Masashi Takahashi, one of the producers of the Bravely Default II, was also involved in the development of its forebearer, Bravely Default. Takahashi told The Verge in a recent interview that modern RPGs “seem kind of impenetrable.”
Takashi’s goal when he was working in Bravely Default was to create an RPG reminiscent of those classic Final Fantasy games of the 16-Bit era. “I thought if I could make a game that was able to make [older players] recall things they liked about games when they were younger, and create a game for that type of audience, that was one thing that spurred me forward.” The producer told the website.
Certainly, 2014’s Bravely Default appealed to a wide audience thirsting for a 3-D RPG that played like the old classics did. The 3DS J-RPG holds an 85 Metacritc rating which in this day and age is a great score for a smaller budgeted J-RPG. By contrast, the PS4 version of Final Fantasy XV holds an 81 Metacritic rating. A sign, perhaps, of how that particular series has fallen somewhat out of favor with critics, and maybe even its large fan base.
So yes, unlike recent Square Enix’s efforts in the FF Series, Bravely Default earned a place in J-RPG gamers and critics’ hearts everywhere.
Bravely Default II will be out in 3 days
The much-anticipated sequel, running on the Unreal 4 engine on the Nintendo Switch will be released on February 26. While many have been concerned about the fact that many developers of the team that developed the first game (Silicon Studio) are now gone. Clay-Tech, the new development studio, is composed of members who worked on the previous title.
Judging by early impressions, while Bravely Default II takes place in a new setting, with new characters, and a new adventure. The game remains true its predecessor, from its job class system, to its tried-and-true method of classic J-RPG storytelling, this is a game geared to please fans of the original. More importantly, Bravely Default II is a game made with the 16-bit/32-bit era Japanese Role-Playing Game fan in mind.
This is both, the game’s biggest strength, and its weakness, as Bravely Default II is not likely to break any new ground. Sometimes, however, in a sea of newer J-RPGs that have abandoned turn-based combat in their fervor to please the western gamer, a game that sticks religiously to traditional gameplay can be refreshing.

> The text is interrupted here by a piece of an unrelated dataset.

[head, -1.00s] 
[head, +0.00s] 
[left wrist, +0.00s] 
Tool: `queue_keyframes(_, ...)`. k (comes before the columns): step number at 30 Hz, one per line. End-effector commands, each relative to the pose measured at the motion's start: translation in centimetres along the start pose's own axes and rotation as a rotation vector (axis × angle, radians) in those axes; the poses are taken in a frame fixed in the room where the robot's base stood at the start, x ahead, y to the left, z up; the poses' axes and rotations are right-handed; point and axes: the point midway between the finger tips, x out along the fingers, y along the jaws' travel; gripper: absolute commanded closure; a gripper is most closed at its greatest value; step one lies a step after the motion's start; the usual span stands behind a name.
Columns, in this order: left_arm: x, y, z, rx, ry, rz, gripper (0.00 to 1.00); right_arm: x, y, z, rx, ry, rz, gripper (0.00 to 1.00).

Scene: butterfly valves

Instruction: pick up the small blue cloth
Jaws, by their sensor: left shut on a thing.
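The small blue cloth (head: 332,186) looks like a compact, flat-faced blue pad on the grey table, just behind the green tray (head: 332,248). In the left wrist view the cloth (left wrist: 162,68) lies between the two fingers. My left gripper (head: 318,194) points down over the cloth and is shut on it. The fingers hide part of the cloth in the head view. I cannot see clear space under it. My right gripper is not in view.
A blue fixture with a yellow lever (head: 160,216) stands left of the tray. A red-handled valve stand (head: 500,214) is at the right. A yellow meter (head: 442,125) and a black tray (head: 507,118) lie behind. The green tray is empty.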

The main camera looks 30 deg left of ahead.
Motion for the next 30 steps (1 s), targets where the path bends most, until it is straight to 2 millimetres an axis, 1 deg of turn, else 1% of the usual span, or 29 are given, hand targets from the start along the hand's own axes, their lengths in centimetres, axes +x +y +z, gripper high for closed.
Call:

This is likely to be Bravely Default II’s case when it finally arrives to our shores in a few days. It will be interesting to see if the sequel can surpass the original’s critical acclaim. The Nintendo Switch has an 80 million unit installed user base. Hopefully, with strong sales, we will get more J-RPGs that ‘brave’ into Bravely Default II’s style of gameplay, and storytelling in the near future.